Viele dieser Schritte seien mit einem hohen Verbrauch fossiler Energie verbunden. Dies beginne beim Uranabbau: Weil zehntausendmal mehr Erz abgebaut werden muß als daraus Kernbrennstoff gewonnen werden kann, müssen Unmengen Material transportiert, zerkleinert und gemahlen werden. Um das Verhältnis der Uran-Isotopen zu ändern, werden Gasdiffusionsanlagen eingesetzt, die extrem viel Energie verbrauchen.
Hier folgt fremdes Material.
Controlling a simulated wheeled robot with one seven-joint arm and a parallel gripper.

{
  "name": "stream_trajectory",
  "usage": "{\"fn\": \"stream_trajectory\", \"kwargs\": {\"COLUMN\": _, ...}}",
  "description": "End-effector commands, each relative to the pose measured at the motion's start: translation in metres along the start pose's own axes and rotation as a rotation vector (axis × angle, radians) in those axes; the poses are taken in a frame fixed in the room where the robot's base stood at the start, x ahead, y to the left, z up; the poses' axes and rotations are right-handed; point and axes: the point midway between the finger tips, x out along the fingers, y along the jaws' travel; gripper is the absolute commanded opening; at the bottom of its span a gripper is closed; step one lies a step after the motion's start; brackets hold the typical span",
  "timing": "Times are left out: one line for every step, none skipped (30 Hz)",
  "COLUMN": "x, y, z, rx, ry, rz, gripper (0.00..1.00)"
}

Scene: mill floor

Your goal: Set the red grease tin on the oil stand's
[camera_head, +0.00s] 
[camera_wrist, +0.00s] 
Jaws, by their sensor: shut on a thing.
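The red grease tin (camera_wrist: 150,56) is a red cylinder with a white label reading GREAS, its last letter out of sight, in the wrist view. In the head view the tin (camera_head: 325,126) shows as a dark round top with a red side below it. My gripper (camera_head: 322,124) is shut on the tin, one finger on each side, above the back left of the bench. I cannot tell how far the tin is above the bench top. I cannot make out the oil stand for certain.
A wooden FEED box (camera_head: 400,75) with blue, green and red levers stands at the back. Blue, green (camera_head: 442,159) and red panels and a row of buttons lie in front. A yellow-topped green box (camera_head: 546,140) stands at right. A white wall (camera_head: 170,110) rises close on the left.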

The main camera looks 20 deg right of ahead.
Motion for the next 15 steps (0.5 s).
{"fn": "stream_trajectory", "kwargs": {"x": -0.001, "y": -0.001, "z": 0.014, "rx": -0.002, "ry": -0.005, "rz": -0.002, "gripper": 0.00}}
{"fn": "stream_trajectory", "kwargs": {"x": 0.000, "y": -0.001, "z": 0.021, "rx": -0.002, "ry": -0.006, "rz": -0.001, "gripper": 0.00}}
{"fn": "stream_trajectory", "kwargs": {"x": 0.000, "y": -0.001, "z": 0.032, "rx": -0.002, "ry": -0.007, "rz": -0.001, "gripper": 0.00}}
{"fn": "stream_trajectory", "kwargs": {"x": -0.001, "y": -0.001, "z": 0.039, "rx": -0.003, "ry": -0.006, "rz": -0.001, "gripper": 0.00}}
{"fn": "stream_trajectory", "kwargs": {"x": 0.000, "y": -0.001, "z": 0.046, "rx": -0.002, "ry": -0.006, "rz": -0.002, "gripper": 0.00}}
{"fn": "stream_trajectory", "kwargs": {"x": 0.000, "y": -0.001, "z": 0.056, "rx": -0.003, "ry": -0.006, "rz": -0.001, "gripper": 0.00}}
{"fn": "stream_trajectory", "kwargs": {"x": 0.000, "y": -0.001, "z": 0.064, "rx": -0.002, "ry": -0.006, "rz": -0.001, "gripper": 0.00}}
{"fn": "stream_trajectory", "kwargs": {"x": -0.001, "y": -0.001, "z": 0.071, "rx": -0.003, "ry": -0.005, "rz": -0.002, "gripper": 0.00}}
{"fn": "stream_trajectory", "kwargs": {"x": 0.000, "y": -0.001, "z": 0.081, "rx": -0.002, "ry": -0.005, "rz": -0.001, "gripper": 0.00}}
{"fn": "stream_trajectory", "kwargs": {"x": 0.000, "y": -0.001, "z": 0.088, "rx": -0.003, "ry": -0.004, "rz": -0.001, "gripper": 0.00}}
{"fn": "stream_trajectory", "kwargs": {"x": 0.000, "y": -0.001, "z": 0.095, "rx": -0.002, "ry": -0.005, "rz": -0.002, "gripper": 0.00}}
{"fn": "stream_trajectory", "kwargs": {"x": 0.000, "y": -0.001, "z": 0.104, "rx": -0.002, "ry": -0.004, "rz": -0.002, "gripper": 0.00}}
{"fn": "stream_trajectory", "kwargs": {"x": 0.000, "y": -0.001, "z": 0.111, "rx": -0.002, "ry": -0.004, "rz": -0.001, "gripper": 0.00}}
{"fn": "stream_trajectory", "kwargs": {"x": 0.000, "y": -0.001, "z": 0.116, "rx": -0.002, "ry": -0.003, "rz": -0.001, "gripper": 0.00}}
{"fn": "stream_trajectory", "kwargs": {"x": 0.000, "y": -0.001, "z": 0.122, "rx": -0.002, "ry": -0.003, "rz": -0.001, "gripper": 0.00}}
Auch der Bau eines AKW sei wesentlich energie- und materialintensiver als jener eines konventionellen Kraftwerkes, da weit größere Mengen Stahl und Beton eingesetzt werden müßten. Analog dazu ist der Aufwand beim Abriß der Anlagen höher. Schließlich verschlinge die Lagerung hochradioaktiven Atommülls Energie, für den umfangreiche Stollen gegraben werden müssen. AAI zitiert Expertenabschätzungen, wonach etwa die Hälfte der Nennleistung eines AKW wieder zurück in den Kreislauf fließt.

Außerdem ist nur rund ein Drittel der Energie in einem Atomkraftwerk als Elektrizität nutzbar, der Rest heizt als Abwärme das Kühlwasser. Experte Bill Keepin von Amory Lovins Rocky Mountain Institute hat errechnet, daß jeder Dollar, der in Energieeffizienz investiert wird, siebenmal mehr CO2 einspart als ein Dollar für die Atomkraft. AAI: „Durch die hohen Kosten der Atomkraft werden Gelder gebunden, die für erfolgreiche Klimaschutzmaßnahmen verwendet werden könnten. Atomkraft heizt dadruch den Treibhauseffekt an.”

Abschließend ein Praxisbeispiel, das laut AAI drastisch zeigt, wie unvorteilhaft die Energiebilanz der Atomkraft sein kann: Um den Bau des einzigen AKW von Mexiko (Laguna Verde) zu finanzieren, mußte Mexiko Erdöl in so hohem Ausmaß exportieren, daß dessen Energieausbeute höher war als jene Energie, die je in der Nuklearanlage erzeugt werden kann.